--- Exercise data ---
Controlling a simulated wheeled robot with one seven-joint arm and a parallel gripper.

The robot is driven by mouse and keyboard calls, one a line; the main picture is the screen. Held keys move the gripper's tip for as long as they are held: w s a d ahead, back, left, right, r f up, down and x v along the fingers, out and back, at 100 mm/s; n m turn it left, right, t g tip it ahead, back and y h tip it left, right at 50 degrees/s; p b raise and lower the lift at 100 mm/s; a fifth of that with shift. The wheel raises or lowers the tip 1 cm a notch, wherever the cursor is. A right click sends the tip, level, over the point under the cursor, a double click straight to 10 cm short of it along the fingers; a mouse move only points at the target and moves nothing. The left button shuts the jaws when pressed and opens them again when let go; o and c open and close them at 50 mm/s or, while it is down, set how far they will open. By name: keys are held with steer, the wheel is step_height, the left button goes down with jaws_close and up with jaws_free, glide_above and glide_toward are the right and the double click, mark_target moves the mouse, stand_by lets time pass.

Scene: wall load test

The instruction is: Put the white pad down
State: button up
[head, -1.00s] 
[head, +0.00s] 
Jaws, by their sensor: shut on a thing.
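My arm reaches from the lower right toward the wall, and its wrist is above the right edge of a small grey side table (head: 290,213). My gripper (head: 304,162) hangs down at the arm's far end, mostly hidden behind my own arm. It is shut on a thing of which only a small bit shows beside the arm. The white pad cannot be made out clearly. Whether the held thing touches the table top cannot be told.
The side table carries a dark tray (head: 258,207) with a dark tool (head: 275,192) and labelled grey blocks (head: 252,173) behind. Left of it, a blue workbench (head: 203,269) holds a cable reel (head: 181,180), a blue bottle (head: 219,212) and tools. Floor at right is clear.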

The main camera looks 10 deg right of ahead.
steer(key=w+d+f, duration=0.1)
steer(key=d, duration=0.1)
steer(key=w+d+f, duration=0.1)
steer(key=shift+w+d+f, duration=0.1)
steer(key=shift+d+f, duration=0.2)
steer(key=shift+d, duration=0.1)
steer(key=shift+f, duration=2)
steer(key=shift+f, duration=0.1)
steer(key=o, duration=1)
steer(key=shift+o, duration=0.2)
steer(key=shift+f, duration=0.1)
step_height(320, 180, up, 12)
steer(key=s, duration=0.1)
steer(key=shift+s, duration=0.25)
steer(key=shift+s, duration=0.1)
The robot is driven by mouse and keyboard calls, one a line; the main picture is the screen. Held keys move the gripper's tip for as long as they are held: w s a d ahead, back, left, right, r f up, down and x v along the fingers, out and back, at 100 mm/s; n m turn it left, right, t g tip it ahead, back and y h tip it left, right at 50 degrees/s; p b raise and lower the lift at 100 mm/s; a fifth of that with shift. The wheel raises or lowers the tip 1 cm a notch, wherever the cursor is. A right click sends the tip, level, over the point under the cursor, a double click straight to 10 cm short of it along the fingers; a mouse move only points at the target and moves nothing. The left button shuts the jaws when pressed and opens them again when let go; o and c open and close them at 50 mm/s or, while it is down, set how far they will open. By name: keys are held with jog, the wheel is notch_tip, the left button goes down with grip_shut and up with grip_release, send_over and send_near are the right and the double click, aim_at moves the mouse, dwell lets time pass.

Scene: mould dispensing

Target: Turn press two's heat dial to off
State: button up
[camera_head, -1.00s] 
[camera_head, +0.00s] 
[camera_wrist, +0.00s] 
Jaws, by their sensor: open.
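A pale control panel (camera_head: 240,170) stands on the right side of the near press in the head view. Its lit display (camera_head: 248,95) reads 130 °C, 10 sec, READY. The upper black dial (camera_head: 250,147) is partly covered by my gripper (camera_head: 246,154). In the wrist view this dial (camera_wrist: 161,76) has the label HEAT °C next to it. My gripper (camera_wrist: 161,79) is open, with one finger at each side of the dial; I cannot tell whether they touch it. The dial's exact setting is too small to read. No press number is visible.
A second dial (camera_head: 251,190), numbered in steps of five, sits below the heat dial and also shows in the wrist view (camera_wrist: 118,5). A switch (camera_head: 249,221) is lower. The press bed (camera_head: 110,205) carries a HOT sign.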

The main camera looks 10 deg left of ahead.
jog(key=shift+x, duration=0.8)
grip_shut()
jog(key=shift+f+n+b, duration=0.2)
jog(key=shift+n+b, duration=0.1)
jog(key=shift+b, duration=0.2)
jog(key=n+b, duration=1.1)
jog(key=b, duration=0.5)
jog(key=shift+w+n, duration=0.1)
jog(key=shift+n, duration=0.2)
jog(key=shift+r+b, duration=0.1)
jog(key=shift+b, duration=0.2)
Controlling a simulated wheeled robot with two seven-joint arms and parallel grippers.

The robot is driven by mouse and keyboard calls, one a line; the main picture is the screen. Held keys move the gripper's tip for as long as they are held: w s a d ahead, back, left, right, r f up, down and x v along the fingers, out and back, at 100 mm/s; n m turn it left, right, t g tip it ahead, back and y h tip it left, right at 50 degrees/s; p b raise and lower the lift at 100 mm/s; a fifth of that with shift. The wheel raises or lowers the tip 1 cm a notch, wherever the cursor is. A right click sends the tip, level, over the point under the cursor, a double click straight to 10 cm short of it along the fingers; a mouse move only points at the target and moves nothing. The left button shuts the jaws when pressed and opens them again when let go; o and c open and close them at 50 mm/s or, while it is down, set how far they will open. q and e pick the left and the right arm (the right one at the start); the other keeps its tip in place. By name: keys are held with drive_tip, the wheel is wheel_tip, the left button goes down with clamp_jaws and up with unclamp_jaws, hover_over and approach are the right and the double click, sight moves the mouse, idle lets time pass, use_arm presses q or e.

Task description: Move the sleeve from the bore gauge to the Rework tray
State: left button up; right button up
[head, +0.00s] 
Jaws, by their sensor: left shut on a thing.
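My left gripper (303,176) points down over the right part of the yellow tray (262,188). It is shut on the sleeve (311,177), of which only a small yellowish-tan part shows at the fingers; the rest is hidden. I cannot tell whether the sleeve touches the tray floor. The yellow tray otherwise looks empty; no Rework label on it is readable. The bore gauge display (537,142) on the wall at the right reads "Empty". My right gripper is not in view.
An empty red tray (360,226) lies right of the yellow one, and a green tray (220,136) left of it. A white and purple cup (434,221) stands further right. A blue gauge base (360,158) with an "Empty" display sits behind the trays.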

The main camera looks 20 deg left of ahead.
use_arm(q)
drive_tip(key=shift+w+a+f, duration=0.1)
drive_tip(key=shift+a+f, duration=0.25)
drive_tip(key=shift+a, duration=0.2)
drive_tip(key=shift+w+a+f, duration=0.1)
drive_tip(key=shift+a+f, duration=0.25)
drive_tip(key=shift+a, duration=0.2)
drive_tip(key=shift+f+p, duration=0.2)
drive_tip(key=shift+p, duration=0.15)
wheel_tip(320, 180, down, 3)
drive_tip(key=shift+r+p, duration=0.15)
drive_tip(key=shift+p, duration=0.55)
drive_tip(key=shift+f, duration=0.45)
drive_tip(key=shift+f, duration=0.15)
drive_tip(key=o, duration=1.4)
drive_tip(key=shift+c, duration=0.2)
---
> _Instructions for the task_
Give the complete listing a second time, exactly as it reads.

> _Correct result_
Controlling a simulated wheeled robot with one seven-joint arm and a parallel gripper.

The robot is driven by mouse and keyboard calls, one a line; the main picture is the screen. Held keys move the gripper's tip for as long as they are held: w s a d ahead, back, left, right, r f up, down and x v along the fingers, out and back, at 100 mm/s; n m turn it left, right, t g tip it ahead, back and y h tip it left, right at 50 degrees/s; p b raise and lower the lift at 100 mm/s; a fifth of that with shift. The wheel raises or lowers the tip 1 cm a notch, wherever the cursor is. A right click sends the tip, level, over the point under the cursor, a double click straight to 10 cm short of it along the fingers; a mouse move only points at the target and moves nothing. The left button shuts the jaws when pressed and opens them again when let go; o and c open and close them at 50 mm/s or, while it is down, set how far they will open. By name: keys are held with steer, the wheel is step_height, the left button goes down with jaws_close and up with jaws_free, glide_above and glide_toward are the right and the double click, mark_target moves the mouse, stand_by lets time pass.

Scene: wall load test

The instruction is: Put the white pad down
State: button up
[head, -1.00s] 
[head, +0.00s] 
Jaws, by their sensor: shut on a thing.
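My arm reaches from the lower right toward the wall, and its wrist is above the right edge of a small grey side table (head: 290,213). My gripper (head: 304,162) hangs down at the arm's far end, mostly hidden behind my own arm. It is shut on a thing of which only a small bit shows beside the arm. The white pad cannot be made out clearly. Whether the held thing touches the table top cannot be told.
The side table carries a dark tray (head: 258,207) with a dark tool (head: 275,192) and labelled grey blocks (head: 252,173) behind. Left of it, a blue workbench (head: 203,269) holds a cable reel (head: 181,180), a blue bottle (head: 219,212) and tools. Floor at right is clear.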

The main camera looks 10 deg right of ahead.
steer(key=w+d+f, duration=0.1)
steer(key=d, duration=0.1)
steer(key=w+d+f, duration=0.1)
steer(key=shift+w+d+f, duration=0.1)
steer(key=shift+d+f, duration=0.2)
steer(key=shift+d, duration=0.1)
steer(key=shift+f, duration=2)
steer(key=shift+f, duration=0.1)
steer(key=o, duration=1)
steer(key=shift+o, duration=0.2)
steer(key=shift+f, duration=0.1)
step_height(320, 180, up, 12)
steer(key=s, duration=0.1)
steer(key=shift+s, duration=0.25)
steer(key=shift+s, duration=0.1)
The robot is driven by mouse and keyboard calls, one a line; the main picture is the screen. Held keys move the gripper's tip for as long as they are held: w s a d ahead, back, left, right, r f up, down and x v along the fingers, out and back, at 100 mm/s; n m turn it left, right, t g tip it ahead, back and y h tip it left, right at 50 degrees/s; p b raise and lower the lift at 100 mm/s; a fifth of that with shift. The wheel raises or lowers the tip 1 cm a notch, wherever the cursor is. A right click sends the tip, level, over the point under the cursor, a double click straight to 10 cm short of it along the fingers; a mouse move only points at the target and moves nothing. The left button shuts the jaws when pressed and opens them again when let go; o and c open and close them at 50 mm/s or, while it is down, set how far they will open. By name: keys are held with jog, the wheel is notch_tip, the left button goes down with grip_shut and up with grip_release, send_over and send_near are the right and the double click, aim_at moves the mouse, dwell lets time pass.

Scene: mould dispensing

Target: Turn press two's heat dial to off
State: button up
[camera_head, -1.00s] 
[camera_head, +0.00s] 
[camera_wrist, +0.00s] 
Jaws, by their sensor: open.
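A pale control panel (camera_head: 240,170) stands on the right side of the near press in the head view. Its lit display (camera_head: 248,95) reads 130 °C, 10 sec, READY. The upper black dial (camera_head: 250,147) is partly covered by my gripper (camera_head: 246,154). In the wrist view this dial (camera_wrist: 161,76) has the label HEAT °C next to it. My gripper (camera_wrist: 161,79) is open, with one finger at each side of the dial; I cannot tell whether they touch it. The dial's exact setting is too small to read. No press number is visible.
A second dial (camera_head: 251,190), numbered in steps of five, sits below the heat dial and also shows in the wrist view (camera_wrist: 118,5). A switch (camera_head: 249,221) is lower. The press bed (camera_head: 110,205) carries a HOT sign.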

The main camera looks 10 deg left of ahead.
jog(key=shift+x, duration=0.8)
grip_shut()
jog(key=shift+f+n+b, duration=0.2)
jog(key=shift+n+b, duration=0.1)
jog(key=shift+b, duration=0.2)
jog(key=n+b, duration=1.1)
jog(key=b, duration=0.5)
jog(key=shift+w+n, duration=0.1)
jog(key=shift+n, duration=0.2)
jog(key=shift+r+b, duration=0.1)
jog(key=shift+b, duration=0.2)
Controlling a simulated wheeled robot with two seven-joint arms and parallel grippers.

The robot is driven by mouse and keyboard calls, one a line; the main picture is the screen. Held keys move the gripper's tip for as long as they are held: w s a d ahead, back, left, right, r f up, down and x v along the fingers, out and back, at 100 mm/s; n m turn it left, right, t g tip it ahead, back and y h tip it left, right at 50 degrees/s; p b raise and lower the lift at 100 mm/s; a fifth of that with shift. The wheel raises or lowers the tip 1 cm a notch, wherever the cursor is. A right click sends the tip, level, over the point under the cursor, a double click straight to 10 cm short of it along the fingers; a mouse move only points at the target and moves nothing. The left button shuts the jaws when pressed and opens them again when let go; o and c open and close them at 50 mm/s or, while it is down, set how far they will open. q and e pick the left and the right arm (the right one at the start); the other keeps its tip in place. By name: keys are held with drive_tip, the wheel is wheel_tip, the left button goes down with clamp_jaws and up with unclamp_jaws, hover_over and approach are the right and the double click, sight moves the mouse, idle lets time pass, use_arm presses q or e.

Task description: Move the sleeve from the bore gauge to the Rework tray
State: left button up; right button up
[head, +0.00s] 
Jaws, by their sensor: left shut on a thing.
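My left gripper (303,176) points down over the right part of the yellow tray (262,188). It is shut on the sleeve (311,177), of which only a small yellowish-tan part shows at the fingers; the rest is hidden. I cannot tell whether the sleeve touches the tray floor. The yellow tray otherwise looks empty; no Rework label on it is readable. The bore gauge display (537,142) on the wall at the right reads "Empty". My right gripper is not in view.
An empty red tray (360,226) lies right of the yellow one, and a green tray (220,136) left of it. A white and purple cup (434,221) stands further right. A blue gauge base (360,158) with an "Empty" display sits behind the trays.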

The main camera looks 20 deg left of ahead.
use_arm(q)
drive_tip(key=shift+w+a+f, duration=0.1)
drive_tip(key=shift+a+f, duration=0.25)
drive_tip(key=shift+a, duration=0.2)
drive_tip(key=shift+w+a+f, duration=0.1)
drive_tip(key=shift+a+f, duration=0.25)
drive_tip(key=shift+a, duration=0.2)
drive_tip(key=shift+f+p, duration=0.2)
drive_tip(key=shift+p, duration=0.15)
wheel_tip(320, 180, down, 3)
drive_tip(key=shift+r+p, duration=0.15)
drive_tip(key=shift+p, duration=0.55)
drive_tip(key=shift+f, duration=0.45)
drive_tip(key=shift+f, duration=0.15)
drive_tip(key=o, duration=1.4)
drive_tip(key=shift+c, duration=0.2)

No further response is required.